_Extracted data:_
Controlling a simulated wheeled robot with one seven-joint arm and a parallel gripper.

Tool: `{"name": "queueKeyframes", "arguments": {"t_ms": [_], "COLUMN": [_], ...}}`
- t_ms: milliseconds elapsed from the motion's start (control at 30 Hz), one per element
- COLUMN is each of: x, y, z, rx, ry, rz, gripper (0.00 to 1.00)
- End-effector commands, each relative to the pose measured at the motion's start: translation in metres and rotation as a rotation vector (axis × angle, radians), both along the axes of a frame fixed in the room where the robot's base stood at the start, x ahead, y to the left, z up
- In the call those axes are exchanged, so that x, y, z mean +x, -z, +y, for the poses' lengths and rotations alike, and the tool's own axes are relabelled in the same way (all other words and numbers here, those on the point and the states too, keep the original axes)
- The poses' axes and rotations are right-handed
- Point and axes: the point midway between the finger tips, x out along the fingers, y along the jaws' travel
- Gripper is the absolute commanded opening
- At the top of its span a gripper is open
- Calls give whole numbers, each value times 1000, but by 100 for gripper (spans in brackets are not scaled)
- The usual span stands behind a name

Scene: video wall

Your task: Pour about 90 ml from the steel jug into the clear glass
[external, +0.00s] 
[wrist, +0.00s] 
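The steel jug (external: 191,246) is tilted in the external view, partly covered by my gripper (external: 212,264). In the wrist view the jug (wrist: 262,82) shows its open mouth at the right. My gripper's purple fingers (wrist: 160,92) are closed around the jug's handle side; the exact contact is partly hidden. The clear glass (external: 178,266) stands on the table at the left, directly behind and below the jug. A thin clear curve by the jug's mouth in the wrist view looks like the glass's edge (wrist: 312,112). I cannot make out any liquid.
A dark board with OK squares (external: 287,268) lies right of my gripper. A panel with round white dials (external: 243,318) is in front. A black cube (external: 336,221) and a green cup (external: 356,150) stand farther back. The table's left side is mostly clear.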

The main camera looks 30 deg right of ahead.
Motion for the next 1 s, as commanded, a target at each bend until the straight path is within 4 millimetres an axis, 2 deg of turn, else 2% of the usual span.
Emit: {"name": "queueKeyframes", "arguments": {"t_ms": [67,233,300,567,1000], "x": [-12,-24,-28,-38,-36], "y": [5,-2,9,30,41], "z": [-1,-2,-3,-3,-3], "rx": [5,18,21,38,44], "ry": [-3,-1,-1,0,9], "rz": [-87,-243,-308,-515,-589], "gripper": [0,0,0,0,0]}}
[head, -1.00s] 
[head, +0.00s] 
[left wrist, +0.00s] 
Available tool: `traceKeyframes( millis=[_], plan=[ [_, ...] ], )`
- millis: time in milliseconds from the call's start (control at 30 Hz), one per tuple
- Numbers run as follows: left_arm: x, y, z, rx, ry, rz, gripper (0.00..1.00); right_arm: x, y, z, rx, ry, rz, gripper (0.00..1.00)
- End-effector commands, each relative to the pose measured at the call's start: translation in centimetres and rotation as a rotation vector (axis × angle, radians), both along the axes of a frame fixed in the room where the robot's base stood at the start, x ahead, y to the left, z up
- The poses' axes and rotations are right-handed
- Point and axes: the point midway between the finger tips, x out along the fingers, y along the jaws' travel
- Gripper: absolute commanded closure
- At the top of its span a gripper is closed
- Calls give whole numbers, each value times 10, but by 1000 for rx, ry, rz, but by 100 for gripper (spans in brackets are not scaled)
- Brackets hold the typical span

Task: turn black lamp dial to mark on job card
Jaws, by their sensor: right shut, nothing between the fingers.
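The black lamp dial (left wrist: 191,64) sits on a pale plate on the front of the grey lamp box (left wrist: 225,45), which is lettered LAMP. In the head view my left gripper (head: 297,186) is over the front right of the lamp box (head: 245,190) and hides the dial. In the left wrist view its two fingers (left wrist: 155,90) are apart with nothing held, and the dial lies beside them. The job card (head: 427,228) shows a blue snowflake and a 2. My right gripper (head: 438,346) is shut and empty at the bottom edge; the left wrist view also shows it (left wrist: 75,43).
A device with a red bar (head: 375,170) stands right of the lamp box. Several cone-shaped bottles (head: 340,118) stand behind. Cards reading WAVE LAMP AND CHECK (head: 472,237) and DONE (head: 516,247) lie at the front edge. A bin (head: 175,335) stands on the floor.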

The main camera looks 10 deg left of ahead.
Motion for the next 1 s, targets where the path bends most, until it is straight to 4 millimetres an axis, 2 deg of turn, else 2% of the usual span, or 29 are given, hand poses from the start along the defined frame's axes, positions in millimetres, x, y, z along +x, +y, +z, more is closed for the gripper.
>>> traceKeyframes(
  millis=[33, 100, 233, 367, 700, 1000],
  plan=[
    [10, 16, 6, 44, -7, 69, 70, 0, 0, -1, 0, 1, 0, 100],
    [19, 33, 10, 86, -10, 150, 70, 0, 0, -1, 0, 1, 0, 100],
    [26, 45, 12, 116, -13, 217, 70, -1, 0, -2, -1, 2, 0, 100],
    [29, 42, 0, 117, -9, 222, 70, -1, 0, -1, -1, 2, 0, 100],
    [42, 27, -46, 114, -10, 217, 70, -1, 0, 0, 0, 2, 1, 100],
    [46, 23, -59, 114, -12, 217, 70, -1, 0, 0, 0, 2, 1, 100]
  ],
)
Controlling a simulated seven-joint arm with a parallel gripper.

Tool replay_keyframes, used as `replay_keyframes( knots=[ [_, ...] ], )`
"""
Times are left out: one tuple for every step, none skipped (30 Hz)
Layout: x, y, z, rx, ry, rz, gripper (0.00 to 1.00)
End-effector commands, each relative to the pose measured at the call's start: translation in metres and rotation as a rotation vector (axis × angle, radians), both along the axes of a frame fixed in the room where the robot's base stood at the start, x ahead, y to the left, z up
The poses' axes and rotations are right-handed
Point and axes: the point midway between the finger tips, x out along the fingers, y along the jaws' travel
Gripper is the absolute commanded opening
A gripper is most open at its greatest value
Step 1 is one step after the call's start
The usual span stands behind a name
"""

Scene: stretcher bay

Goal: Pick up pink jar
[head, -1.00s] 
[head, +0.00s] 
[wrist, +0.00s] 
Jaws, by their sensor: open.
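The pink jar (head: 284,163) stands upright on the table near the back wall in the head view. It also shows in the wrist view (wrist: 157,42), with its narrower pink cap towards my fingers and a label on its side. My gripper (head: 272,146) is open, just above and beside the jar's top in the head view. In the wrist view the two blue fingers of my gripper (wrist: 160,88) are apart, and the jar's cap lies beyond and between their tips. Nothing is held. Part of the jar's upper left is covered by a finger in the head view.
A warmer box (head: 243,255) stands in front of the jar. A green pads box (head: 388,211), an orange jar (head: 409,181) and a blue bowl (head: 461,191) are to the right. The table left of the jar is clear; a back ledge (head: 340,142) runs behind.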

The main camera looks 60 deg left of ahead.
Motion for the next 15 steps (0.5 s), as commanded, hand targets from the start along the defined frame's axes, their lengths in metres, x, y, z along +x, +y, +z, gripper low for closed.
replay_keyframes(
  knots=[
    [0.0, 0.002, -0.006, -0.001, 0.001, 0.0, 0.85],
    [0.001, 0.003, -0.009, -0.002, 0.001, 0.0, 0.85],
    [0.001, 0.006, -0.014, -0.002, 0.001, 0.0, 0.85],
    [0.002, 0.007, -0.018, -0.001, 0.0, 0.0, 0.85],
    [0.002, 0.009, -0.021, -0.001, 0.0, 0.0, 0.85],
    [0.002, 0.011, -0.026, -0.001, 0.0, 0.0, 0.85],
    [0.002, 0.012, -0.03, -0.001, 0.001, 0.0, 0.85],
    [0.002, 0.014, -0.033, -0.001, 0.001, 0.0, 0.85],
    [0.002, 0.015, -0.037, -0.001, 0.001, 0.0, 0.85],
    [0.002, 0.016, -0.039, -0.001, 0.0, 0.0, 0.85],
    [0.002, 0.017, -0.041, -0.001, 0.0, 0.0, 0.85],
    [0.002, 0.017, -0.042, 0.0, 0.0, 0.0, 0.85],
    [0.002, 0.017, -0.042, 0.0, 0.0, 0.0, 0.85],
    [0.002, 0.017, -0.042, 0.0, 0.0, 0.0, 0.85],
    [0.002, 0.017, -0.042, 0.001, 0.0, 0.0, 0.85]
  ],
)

_Given problem:_ Identify and copy all lines with the word "simulated".

_Solution to this exercise:_
Controlling a simulated wheeled robot with one seven-joint arm and a parallel gripper.
Controlling a simulated seven-joint arm with a parallel gripper.

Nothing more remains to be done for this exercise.